Designing YouTube · Lyte Code

A video platform at planetary scale — the upload/transcode pipeline, adaptive-bitrate streaming from a CDN, metadata, and view-count aggregation.

The problem

Design YouTube: users upload videos; anyone streams them smoothly on any device and network. The defining challenges are the transcoding pipeline (process huge uploads into many formats) and adaptive-bitrate delivery at massive scale from a CDN. Watching dwarfs uploading, so it’s extremely read/bandwidth-heavy.

Step 1 — Requirements

Functional: upload videos; transcode to multiple resolutions/formats; stream with adaptive quality; search; recommendations; likes/comments/views; channels/subscriptions.

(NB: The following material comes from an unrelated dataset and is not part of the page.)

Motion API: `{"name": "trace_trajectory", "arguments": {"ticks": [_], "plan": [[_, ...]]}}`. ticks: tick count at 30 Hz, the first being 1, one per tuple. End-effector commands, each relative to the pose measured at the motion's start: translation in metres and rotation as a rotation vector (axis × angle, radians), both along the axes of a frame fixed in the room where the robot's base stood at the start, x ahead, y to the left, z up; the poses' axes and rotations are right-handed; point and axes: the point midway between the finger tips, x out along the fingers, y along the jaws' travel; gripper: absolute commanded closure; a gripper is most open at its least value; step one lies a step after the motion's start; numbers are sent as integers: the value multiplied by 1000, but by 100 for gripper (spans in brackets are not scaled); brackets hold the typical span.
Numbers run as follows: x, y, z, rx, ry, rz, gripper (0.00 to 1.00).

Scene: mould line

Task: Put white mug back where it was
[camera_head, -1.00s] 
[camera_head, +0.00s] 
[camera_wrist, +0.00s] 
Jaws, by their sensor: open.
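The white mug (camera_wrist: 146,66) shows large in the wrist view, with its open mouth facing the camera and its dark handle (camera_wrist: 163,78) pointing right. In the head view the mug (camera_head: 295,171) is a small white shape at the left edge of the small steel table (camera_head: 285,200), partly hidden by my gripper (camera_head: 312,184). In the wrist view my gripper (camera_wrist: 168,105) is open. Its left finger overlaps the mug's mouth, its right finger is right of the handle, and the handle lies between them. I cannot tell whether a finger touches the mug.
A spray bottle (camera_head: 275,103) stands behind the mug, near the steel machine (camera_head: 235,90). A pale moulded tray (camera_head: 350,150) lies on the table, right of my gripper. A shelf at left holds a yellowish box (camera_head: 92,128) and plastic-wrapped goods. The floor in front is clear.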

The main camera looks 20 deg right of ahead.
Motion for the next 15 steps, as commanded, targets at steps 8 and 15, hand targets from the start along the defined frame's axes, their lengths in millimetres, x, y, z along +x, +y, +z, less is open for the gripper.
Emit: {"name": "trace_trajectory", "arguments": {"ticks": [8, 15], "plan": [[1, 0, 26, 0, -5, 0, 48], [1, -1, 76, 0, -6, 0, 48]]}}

Non-functional: massive storage & bandwidth (exabytes, the dominant cost), low startup latency & smooth playback, scale to billions of views/day, global reach, high availability.

Step 2 — Estimate

Hundreds of hours uploaded per minute; billions of views/day.
A video is stored as many renditions (resolutions × codecs) → storage is several× the raw upload. → object store + CDN, and transcoding is a huge compute fleet.

Step 3 — The upload + transcode pipeline (the core)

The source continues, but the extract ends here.